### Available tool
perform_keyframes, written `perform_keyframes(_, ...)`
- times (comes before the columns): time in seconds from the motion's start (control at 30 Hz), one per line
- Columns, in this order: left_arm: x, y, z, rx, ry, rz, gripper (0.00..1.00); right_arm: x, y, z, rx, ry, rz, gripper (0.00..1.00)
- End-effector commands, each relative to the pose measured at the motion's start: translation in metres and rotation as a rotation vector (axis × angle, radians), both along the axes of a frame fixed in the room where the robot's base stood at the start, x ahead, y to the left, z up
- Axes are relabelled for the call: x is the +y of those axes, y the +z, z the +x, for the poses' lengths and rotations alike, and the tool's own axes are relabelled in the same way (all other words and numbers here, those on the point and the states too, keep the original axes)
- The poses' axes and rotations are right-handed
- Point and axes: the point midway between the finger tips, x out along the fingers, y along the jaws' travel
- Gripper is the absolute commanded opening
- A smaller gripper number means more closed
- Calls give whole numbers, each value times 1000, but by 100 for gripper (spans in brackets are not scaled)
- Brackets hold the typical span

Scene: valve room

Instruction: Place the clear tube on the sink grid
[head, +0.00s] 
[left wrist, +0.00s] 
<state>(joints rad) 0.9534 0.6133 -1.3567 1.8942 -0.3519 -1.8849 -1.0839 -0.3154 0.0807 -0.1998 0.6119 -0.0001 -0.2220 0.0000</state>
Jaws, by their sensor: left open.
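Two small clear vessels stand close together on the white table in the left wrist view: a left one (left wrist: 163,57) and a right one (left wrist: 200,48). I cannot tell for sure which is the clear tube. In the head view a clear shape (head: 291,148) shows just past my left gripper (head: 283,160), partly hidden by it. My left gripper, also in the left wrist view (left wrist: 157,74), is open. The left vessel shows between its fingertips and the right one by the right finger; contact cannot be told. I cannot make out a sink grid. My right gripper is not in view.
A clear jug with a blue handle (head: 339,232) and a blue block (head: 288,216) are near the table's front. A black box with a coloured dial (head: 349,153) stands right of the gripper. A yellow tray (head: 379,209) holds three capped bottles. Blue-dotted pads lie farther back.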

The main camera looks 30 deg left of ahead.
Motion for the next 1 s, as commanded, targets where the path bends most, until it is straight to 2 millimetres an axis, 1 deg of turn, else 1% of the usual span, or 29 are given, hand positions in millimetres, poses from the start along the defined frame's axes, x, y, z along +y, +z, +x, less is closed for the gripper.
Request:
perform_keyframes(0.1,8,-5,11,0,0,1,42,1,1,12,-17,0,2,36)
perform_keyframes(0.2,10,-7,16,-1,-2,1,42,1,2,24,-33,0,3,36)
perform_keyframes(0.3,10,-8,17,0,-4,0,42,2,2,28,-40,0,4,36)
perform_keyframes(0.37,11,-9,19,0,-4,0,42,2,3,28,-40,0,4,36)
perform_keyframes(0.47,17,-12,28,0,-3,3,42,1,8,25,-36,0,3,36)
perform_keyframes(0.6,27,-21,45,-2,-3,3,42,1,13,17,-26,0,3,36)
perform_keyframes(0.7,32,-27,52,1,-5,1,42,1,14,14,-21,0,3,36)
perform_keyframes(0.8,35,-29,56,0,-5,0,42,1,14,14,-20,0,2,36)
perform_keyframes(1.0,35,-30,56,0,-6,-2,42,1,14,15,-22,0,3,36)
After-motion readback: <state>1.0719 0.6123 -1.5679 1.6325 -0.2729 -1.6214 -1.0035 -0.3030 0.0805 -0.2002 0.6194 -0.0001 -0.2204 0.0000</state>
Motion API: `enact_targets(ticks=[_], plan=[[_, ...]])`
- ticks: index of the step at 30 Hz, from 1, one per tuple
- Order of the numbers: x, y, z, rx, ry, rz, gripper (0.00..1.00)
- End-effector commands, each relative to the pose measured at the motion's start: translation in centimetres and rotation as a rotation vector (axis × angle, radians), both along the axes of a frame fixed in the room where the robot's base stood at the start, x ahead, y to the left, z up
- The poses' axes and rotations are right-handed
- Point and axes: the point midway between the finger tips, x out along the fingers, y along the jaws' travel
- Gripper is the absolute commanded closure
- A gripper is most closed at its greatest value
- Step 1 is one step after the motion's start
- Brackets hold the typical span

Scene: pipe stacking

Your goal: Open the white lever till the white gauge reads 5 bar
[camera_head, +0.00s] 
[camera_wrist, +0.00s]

----------------------------------------

### Exercise prompt
Within the listing above, give again exactly every line from the line with "Scene: valve room" through the line with "<state>(joints rad) 0.9534", both included, and no other line.

### Solution for this exercise
Scene: valve room

Instruction: Place the clear tube on the sink grid
[head, +0.00s] 
[left wrist, +0.00s] 
<state>(joints rad) 0.9534 0.6133 -1.3567 1.8942 -0.3519 -1.8849 -1.0839 -0.3154 0.0807 -0.1998 0.6119 -0.0001 -0.2220 0.0000</state>

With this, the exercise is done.